Every line from the one with "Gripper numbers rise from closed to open" to the one with "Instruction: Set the", including those two, is to be copied exactly; all other lines of the entries below are left out.

• Data extracted from a collection:
(begin)

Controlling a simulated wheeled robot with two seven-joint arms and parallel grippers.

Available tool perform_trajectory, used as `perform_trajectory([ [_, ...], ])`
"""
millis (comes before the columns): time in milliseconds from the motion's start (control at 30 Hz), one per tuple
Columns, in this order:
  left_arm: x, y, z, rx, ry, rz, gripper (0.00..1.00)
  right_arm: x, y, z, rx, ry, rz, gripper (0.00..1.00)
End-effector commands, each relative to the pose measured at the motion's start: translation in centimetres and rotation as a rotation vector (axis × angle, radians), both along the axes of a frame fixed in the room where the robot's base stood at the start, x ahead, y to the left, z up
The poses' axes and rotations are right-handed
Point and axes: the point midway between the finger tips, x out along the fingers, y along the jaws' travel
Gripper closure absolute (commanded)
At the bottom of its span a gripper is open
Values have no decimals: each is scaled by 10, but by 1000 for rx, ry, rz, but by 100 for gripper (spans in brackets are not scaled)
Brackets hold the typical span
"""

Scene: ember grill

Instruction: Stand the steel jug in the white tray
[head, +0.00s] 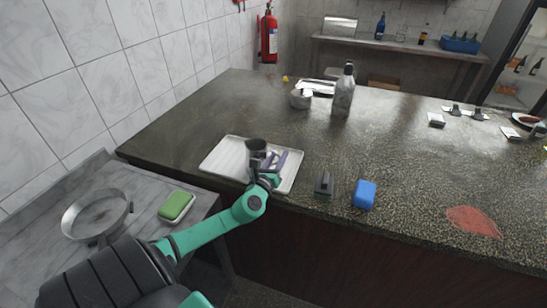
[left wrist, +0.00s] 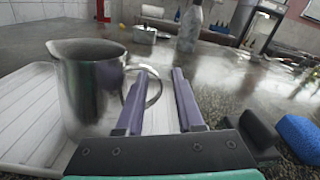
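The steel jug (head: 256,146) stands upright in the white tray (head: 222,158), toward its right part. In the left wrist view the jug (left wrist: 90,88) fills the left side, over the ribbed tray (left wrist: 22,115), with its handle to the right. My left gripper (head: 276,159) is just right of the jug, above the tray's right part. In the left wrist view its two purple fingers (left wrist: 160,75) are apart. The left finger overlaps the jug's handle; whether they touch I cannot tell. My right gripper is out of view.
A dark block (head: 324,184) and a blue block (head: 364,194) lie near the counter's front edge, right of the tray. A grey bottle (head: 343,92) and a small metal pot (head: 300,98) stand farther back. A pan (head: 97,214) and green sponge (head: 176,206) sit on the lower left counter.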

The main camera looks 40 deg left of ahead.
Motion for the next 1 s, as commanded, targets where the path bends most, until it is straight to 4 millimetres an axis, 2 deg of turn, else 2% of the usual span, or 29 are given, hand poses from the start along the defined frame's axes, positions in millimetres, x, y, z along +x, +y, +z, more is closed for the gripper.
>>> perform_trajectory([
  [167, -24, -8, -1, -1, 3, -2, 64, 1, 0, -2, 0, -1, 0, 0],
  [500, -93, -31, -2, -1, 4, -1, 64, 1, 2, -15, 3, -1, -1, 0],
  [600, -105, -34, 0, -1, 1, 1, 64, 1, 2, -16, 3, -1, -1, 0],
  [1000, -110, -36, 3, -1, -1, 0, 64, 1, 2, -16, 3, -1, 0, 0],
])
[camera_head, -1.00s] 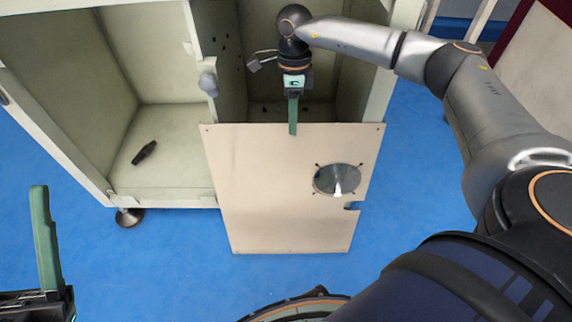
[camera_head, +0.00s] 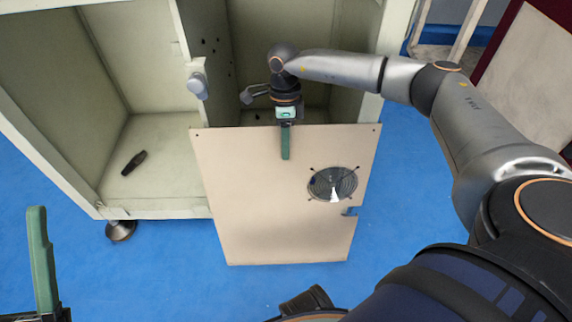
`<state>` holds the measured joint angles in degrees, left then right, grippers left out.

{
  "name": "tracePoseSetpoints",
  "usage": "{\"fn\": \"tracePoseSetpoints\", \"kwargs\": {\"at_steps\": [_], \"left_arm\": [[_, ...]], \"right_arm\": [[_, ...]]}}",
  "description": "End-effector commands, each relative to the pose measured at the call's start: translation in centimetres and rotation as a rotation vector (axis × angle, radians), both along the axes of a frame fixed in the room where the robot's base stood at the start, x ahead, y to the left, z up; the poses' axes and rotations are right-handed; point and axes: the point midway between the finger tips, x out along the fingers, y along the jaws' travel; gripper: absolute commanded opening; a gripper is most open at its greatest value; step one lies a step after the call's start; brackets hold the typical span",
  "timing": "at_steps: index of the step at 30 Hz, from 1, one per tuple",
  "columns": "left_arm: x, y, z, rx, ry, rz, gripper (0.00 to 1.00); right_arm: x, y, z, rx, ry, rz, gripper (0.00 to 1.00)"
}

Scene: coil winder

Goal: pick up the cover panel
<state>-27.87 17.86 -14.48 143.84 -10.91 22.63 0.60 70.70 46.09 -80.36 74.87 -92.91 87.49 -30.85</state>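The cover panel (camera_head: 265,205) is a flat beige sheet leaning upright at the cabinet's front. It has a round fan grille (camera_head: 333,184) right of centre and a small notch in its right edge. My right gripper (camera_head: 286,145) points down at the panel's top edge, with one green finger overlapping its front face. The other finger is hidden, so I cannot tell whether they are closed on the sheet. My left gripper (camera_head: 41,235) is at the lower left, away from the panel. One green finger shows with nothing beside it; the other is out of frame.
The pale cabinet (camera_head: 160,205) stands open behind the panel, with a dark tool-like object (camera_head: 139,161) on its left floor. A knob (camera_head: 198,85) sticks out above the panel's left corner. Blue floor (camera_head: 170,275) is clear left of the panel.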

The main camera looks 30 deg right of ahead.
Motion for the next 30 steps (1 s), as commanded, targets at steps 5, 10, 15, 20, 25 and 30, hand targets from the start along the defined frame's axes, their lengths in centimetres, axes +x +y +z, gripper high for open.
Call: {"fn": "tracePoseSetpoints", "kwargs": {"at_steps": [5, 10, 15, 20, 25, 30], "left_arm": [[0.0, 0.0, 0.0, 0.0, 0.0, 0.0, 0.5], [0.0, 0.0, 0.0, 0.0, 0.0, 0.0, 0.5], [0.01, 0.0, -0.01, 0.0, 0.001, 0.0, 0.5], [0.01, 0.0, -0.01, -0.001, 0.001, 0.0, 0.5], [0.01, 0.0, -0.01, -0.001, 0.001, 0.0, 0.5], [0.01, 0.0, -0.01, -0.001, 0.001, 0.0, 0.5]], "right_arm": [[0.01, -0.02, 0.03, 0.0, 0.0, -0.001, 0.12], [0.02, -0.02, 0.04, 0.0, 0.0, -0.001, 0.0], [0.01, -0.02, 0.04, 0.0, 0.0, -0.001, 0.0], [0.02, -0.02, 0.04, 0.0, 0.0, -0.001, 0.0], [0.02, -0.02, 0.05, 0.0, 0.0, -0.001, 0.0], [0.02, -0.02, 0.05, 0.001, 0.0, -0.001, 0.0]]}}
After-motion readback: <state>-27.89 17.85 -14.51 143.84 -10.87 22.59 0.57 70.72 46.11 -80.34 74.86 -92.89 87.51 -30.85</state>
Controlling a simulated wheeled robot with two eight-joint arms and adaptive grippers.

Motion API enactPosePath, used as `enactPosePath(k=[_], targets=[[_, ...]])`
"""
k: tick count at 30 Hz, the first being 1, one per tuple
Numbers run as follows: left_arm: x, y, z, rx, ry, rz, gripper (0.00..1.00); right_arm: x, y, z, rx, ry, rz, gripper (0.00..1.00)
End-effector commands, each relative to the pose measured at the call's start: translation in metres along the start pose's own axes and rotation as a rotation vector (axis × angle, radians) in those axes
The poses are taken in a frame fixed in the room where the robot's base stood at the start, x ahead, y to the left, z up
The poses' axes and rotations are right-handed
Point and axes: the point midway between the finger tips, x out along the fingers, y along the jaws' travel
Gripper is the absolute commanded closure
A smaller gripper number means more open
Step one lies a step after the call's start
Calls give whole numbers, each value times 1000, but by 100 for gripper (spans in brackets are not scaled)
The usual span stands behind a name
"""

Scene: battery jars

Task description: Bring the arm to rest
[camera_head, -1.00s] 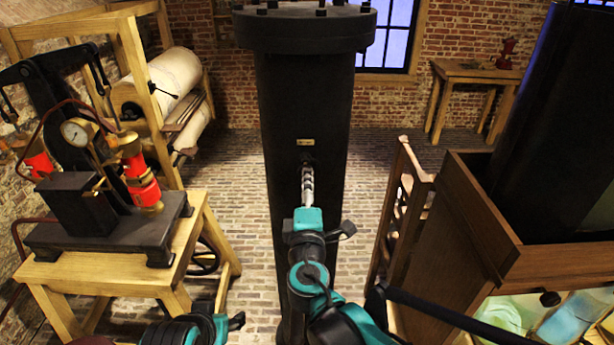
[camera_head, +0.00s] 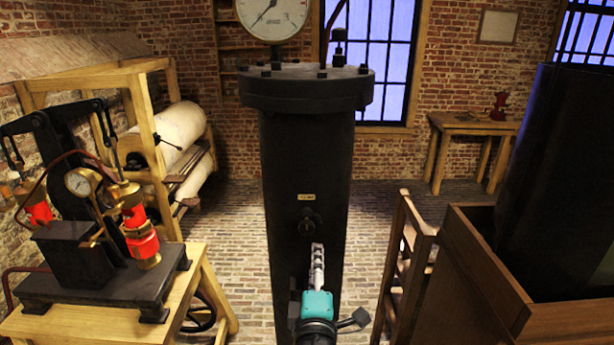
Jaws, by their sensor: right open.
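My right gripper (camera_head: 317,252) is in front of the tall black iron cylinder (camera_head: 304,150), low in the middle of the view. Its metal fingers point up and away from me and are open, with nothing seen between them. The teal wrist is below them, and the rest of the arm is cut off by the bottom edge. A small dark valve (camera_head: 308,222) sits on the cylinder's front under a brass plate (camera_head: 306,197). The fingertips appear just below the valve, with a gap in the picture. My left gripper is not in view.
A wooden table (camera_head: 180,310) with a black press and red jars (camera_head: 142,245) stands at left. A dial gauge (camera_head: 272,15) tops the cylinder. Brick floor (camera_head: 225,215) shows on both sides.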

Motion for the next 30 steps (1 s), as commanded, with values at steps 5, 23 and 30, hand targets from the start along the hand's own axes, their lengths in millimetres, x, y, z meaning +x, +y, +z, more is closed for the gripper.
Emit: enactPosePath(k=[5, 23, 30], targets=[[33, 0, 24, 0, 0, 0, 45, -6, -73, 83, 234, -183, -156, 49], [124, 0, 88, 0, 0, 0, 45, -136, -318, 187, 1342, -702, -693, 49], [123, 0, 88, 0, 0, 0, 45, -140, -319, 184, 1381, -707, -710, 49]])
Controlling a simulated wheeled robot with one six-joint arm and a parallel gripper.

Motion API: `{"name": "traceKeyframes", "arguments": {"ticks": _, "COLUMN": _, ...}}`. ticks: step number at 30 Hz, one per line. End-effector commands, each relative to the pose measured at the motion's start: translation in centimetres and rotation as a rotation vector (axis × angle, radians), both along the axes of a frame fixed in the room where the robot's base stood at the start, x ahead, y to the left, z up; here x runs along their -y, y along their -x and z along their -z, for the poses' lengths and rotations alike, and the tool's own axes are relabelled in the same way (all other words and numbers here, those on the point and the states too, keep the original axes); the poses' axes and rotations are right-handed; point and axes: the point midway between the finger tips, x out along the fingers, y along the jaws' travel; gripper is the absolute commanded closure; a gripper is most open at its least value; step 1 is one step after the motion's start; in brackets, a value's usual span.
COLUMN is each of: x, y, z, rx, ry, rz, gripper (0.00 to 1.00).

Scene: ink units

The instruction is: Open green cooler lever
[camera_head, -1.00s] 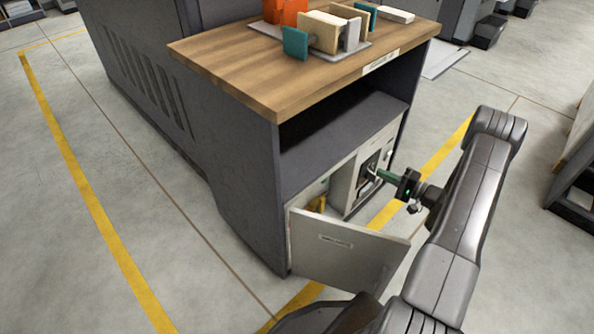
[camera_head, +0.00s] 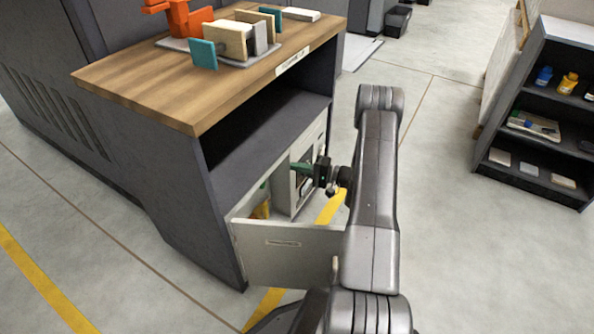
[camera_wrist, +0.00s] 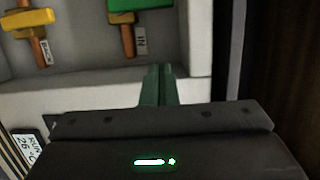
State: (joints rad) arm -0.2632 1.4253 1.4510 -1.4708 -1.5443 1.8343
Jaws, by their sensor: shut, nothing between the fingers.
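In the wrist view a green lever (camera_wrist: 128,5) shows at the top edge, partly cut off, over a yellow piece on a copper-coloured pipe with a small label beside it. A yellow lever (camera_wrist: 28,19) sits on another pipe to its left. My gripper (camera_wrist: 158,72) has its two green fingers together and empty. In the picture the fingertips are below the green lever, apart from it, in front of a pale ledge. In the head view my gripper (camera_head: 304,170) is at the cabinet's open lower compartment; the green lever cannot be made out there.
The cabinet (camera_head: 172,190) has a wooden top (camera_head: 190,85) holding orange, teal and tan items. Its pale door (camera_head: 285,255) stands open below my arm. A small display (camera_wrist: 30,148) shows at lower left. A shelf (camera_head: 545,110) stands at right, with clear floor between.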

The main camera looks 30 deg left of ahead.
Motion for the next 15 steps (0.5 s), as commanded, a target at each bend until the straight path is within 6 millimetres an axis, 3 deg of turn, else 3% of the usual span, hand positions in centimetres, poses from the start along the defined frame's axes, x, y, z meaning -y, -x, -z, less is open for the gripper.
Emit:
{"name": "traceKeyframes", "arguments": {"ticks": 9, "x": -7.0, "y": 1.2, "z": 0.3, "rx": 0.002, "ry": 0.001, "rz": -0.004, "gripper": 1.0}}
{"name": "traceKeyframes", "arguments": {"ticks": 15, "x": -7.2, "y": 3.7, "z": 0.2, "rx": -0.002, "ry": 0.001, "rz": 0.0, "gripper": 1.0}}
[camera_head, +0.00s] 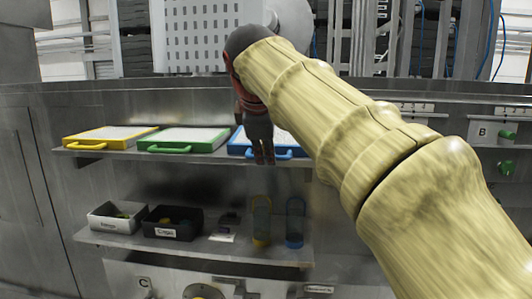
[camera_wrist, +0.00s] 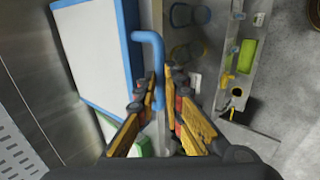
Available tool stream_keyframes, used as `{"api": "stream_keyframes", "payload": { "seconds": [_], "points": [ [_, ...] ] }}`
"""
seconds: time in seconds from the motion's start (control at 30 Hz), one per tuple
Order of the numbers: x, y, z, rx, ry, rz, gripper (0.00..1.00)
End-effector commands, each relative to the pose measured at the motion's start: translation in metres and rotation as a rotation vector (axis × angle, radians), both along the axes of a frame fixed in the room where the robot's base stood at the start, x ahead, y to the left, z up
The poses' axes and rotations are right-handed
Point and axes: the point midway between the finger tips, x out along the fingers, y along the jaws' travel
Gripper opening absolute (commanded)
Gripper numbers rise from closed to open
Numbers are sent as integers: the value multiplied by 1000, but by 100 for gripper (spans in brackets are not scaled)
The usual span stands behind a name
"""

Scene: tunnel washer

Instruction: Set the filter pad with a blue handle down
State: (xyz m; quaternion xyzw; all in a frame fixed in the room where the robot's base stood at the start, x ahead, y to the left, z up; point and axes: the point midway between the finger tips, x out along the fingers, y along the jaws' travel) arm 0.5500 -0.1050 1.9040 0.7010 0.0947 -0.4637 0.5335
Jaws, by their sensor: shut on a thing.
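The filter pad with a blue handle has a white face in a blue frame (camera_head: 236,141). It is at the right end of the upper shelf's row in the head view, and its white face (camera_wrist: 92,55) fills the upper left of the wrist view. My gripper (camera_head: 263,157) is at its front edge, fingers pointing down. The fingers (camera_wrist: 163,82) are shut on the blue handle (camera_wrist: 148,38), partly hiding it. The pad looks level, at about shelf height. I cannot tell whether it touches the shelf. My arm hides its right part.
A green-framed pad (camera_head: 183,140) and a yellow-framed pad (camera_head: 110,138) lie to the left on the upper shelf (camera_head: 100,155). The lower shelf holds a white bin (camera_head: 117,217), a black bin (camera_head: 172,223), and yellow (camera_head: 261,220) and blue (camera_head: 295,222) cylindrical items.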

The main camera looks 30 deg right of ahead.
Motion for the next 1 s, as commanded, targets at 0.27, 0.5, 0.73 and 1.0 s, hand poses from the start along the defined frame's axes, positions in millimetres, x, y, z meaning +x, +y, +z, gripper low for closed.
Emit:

(end)

• Task output:
Gripper numbers rise from closed to open
Numbers are sent as integers: the value multiplied by 1000, but by 100 for gripper (spans in brackets are not scaled)
The usual span stands behind a name
"""

Scene: tunnel washer

Instruction: Set the filter pad with a blue handle down

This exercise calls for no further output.